§ **REQUEST**
Reproduce exactly the lines below from the one containing "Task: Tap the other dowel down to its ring" through the one containing "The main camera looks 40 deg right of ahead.", including both, and nothing else.

%%

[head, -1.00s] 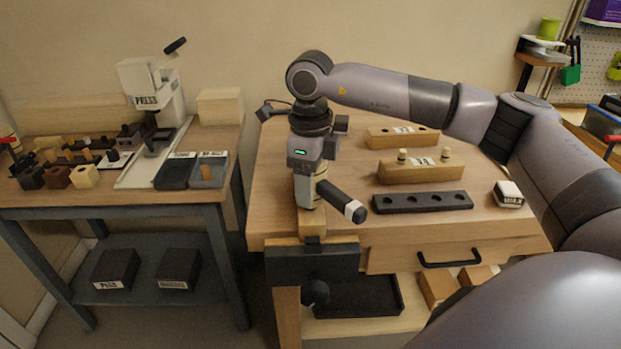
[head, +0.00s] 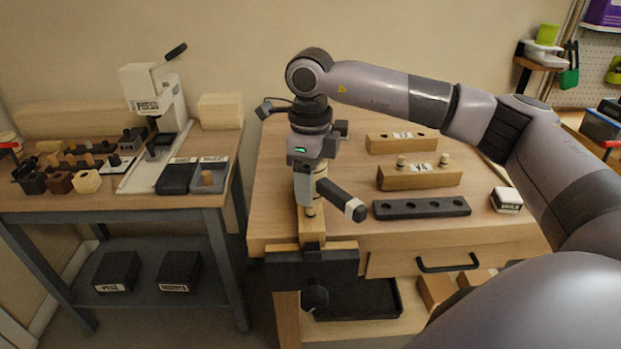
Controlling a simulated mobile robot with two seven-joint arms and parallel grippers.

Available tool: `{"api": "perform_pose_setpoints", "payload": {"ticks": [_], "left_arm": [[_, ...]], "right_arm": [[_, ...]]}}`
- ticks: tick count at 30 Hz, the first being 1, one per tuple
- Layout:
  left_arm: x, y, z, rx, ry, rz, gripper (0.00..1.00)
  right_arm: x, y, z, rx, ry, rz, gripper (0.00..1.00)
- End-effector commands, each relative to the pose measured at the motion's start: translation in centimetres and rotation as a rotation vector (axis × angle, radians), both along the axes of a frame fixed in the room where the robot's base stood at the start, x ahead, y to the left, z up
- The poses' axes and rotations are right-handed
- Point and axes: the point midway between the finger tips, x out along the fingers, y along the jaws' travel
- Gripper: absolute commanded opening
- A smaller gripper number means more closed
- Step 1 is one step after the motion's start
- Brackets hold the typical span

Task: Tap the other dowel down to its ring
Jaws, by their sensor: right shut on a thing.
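My right gripper (head: 311,188) is shut on a mallet with a dark head (head: 338,197) and a pale end face. It holds the mallet over the left part of the bench, above the wooden piece (head: 311,228) at the vise. A small peg-like end (head: 310,211) shows just under the gripper; I cannot tell whether it is a dowel or the mallet's handle. A wooden block (head: 420,178) labelled 14 carries a left dowel (head: 401,162) and a right dowel (head: 444,159), both upright and standing proud. Their rings are too small to make out. My left gripper is out of view.
A dark strip with holes (head: 421,208) lies in front of the block. Another wooden block (head: 402,143) stands behind it. A small white-topped box (head: 506,200) is at the right. The dark vise (head: 312,269) projects at the front edge. A side table (head: 120,196) with a press stands left.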

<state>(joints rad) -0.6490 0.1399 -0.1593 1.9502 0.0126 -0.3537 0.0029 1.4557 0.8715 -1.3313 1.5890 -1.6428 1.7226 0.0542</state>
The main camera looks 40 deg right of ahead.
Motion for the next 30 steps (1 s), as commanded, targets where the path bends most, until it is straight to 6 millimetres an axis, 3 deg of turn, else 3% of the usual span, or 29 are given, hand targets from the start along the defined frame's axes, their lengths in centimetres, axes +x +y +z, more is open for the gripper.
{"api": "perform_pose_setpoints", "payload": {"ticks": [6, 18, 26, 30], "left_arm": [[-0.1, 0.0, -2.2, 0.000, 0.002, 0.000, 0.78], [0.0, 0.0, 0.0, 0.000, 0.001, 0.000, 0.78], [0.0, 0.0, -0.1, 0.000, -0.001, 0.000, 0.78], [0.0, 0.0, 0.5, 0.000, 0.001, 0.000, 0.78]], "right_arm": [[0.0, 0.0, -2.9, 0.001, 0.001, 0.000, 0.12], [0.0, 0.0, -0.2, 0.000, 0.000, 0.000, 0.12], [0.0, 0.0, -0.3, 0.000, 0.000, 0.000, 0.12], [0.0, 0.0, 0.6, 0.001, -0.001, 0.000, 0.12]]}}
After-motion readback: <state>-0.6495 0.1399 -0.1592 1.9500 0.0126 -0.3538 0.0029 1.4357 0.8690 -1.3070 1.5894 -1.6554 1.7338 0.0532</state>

%%

§ **EXERCISE RESULT**
Task: Tap the other dowel down to its ring
Jaws, by their sensor: right shut on a thing.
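My right gripper (head: 311,188) is shut on a mallet with a dark head (head: 338,197) and a pale end face. It holds the mallet over the left part of the bench, above the wooden piece (head: 311,228) at the vise. A small peg-like end (head: 310,211) shows just under the gripper; I cannot tell whether it is a dowel or the mallet's handle. A wooden block (head: 420,178) labelled 14 carries a left dowel (head: 401,162) and a right dowel (head: 444,159), both upright and standing proud. Their rings are too small to make out. My left gripper is out of view.
A dark strip with holes (head: 421,208) lies in front of the block. Another wooden block (head: 402,143) stands behind it. A small white-topped box (head: 506,200) is at the right. The dark vise (head: 312,269) projects at the front edge. A side table (head: 120,196) with a press stands left.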

<state>(joints rad) -0.6490 0.1399 -0.1593 1.9502 0.0126 -0.3537 0.0029 1.4557 0.8715 -1.3313 1.5890 -1.6428 1.7226 0.0542</state>
The main camera looks 40 deg right of ahead.

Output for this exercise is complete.